The cost comparison provided in Table 1 shows that the EDM time for the larger particle size of the Superfine material classification was slightly longer than that of the Ultrafine material classification. The EDM burn time was reduced by 23 minutes with the use of the material in the Ultrafine material classification. In this case, it is not only the 23 minutes that make the difference, but instead the fact that EDM burn time is improved by almost 15%. While this test ran only for a short time, that 15% improvement in EDM time can be significant on a much larger EDM application. These savings alone often amount to much more than the added cost of the electrode material.



As illustrated, the use of inferior electrode materials interferes with the ability of the sinker to correct the problem, and therefore, often results in increasing the EDM cost.

The adaptive control in the EDM sinker provides confidence that most application parameters will be met. Today’s machine technologies are more capable to function under extreme conditions with the highest degree of mold detail and tolerances. Capabilities such as monitoring the gap, applying the proper current densities to extremely detailed electrodes, and achieving reaction times for rectifying problems in nanoseconds have all but eliminated the concern that the EDM application will experience catastrophic failure.

However, the adaptive control does not determine the structure of the electrode material, but instead reacts to the conditions within the gap that are caused by the material’s structure.
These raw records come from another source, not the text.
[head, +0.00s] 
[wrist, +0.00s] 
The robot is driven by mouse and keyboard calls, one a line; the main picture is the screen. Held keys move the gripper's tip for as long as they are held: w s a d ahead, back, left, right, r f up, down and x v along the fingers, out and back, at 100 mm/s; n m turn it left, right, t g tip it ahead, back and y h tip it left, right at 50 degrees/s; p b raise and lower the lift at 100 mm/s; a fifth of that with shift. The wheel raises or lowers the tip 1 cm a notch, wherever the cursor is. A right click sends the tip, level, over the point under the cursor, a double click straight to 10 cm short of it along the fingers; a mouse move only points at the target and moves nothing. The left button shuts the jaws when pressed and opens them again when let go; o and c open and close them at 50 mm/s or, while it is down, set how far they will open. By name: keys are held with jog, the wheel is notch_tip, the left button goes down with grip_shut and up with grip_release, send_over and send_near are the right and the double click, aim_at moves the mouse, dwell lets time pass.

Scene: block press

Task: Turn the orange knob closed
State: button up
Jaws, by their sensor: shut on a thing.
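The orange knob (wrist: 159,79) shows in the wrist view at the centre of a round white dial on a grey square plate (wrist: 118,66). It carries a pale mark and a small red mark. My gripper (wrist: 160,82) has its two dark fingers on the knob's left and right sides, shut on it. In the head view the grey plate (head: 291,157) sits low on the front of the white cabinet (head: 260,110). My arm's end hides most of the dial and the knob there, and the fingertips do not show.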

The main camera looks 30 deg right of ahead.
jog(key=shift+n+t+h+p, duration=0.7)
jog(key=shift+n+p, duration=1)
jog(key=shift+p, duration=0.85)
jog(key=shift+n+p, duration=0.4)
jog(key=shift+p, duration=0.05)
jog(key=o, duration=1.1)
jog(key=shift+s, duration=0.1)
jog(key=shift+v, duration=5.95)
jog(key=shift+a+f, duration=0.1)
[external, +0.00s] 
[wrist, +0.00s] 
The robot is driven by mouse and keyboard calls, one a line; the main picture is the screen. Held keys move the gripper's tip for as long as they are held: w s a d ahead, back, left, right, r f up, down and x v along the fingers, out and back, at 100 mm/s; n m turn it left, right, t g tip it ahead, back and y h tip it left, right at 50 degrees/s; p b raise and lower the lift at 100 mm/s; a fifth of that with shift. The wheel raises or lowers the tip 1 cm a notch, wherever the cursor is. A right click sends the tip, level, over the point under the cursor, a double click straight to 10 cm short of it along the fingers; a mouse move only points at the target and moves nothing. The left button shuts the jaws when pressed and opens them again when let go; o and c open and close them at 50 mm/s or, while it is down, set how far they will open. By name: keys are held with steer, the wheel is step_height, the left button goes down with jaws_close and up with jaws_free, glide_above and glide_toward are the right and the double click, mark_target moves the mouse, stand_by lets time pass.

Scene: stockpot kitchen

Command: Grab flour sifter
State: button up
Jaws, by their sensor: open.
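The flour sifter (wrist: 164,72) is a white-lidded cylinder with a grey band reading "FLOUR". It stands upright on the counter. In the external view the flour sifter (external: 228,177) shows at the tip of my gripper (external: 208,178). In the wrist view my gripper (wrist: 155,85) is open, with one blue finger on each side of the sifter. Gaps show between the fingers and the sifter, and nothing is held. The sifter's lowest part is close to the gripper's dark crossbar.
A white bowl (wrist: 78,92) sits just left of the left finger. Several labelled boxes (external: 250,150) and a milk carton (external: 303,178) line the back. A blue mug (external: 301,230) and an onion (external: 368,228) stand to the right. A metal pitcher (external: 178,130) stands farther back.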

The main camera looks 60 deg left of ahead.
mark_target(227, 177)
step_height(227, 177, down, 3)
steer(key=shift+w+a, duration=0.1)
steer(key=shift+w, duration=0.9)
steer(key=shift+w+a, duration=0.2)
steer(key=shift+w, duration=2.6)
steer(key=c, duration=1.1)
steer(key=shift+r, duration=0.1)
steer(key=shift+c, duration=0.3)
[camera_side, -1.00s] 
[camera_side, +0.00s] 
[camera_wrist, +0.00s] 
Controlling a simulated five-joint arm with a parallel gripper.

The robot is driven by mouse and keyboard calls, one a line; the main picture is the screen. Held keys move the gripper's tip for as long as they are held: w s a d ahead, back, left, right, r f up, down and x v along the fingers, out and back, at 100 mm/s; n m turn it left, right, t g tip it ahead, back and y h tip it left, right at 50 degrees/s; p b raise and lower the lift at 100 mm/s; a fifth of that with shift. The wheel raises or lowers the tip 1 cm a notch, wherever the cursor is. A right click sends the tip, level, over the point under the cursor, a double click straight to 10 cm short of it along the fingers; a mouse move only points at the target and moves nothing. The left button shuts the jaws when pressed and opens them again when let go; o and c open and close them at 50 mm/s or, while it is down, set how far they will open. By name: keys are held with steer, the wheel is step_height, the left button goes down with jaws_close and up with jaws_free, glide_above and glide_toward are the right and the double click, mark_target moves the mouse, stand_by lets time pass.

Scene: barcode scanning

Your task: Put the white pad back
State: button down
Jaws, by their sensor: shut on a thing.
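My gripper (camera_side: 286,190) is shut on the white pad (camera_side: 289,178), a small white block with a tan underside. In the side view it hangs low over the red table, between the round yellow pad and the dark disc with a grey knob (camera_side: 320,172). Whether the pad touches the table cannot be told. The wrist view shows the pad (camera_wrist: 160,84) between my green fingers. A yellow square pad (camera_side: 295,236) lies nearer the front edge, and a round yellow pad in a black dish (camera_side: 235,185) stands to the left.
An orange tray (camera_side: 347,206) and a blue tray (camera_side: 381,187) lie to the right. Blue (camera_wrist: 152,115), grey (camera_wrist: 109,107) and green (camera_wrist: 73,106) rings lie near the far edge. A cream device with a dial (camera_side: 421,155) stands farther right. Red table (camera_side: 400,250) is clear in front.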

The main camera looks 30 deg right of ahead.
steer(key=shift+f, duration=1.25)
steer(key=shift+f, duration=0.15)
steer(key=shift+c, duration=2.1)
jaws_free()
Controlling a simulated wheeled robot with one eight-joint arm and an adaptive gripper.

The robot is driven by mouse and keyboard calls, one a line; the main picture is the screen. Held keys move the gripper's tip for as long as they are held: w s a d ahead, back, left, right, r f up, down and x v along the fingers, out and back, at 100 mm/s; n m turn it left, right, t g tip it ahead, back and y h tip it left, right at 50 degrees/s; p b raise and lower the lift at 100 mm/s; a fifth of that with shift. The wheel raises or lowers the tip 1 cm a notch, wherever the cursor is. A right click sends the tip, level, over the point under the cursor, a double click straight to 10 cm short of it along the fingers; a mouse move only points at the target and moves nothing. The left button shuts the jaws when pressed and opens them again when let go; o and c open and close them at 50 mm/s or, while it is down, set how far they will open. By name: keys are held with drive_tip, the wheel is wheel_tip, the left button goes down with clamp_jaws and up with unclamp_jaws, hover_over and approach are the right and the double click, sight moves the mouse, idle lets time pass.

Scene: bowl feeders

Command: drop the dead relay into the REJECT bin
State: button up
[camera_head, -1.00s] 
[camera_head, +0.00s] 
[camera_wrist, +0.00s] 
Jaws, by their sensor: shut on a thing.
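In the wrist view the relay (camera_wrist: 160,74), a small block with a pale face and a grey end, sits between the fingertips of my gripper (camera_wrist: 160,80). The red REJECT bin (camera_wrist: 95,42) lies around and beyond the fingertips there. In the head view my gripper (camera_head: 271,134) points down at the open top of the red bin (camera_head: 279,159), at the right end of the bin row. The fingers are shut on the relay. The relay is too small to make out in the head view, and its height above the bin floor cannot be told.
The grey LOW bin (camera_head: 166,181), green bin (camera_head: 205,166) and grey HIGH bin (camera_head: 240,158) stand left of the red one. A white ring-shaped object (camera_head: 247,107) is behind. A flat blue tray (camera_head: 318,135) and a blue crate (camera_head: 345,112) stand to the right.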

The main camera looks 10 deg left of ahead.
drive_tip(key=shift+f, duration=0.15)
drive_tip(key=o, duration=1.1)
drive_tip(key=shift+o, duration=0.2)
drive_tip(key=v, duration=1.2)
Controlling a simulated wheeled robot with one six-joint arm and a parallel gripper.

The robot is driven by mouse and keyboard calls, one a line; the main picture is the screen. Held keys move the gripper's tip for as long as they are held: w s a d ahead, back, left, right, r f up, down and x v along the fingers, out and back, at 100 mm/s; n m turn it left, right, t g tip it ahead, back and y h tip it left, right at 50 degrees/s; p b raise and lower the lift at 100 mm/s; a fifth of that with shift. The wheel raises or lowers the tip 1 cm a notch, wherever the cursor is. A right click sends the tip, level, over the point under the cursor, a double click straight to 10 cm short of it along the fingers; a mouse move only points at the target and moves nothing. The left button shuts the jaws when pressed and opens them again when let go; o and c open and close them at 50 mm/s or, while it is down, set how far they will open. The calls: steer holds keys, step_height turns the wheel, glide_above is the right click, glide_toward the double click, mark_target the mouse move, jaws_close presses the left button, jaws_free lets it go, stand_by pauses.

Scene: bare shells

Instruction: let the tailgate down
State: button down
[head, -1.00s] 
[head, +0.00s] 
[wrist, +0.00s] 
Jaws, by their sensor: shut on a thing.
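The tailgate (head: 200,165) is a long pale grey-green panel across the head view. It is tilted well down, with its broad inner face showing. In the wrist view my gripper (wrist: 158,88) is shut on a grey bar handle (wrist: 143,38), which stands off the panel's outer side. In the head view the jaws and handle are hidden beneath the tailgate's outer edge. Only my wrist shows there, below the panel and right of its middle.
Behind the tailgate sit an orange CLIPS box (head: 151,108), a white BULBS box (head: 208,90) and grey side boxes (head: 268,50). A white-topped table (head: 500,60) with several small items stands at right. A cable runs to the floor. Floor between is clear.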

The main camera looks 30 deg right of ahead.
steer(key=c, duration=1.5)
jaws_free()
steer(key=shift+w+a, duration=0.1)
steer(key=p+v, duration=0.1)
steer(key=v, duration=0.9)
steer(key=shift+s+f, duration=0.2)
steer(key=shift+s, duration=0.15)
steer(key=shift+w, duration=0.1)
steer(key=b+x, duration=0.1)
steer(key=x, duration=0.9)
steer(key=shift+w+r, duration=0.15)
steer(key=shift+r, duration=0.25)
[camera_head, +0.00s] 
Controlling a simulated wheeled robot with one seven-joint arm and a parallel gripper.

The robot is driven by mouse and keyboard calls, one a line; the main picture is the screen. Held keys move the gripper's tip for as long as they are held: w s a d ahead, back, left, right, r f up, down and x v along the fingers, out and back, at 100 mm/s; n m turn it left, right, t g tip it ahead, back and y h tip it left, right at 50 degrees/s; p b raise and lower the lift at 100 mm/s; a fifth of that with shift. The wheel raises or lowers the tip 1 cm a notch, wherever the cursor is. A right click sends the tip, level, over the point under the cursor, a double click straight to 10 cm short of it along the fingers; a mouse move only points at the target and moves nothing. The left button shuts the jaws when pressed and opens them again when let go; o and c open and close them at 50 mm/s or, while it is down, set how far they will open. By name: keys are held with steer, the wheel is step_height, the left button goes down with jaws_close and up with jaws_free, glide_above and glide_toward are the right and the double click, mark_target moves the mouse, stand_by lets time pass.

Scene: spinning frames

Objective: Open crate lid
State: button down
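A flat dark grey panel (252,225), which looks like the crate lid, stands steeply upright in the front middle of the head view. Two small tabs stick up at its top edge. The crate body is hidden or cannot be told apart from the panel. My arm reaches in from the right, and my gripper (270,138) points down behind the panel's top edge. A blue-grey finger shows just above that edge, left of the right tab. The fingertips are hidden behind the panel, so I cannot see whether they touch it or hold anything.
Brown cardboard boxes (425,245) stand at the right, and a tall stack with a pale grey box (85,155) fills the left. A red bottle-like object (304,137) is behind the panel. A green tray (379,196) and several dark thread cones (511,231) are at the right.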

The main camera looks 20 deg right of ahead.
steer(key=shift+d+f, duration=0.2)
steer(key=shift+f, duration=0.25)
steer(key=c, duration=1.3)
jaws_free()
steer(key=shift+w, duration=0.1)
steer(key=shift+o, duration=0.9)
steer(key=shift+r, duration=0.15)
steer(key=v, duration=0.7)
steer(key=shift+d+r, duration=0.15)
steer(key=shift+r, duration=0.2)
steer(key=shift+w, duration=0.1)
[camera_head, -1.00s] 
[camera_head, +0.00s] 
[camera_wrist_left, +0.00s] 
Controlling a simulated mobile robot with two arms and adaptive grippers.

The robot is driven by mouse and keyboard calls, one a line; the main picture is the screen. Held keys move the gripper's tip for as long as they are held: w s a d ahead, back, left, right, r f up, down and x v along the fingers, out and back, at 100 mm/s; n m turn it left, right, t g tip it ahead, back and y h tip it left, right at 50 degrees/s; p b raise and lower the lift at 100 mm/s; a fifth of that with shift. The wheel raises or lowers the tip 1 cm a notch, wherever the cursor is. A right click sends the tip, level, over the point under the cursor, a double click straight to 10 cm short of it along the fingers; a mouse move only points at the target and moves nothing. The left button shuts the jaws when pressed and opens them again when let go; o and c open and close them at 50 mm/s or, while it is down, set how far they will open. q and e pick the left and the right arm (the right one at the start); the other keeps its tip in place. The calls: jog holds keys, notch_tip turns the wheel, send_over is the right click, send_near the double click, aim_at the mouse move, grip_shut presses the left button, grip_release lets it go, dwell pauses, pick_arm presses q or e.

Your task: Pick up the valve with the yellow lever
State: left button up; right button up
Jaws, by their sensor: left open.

Using a lesser quality electrode material that creates excessive fluctuation of a machine’s adaptive control is counterintuitive to the very reason that adaptive control was required in the first place.

The adaptive control is the safety factor should an issue arise within the EDM process. Often, the use of a superior electrode material allows the EDM burn to proceed without interjection of the adaptive control to overcome a problem. This results in a more efficient burn with consistency in mold integrity. Using inferior materials that result in overcompensation of the machine’s control system may work for a while, but will ultimately end with disaster.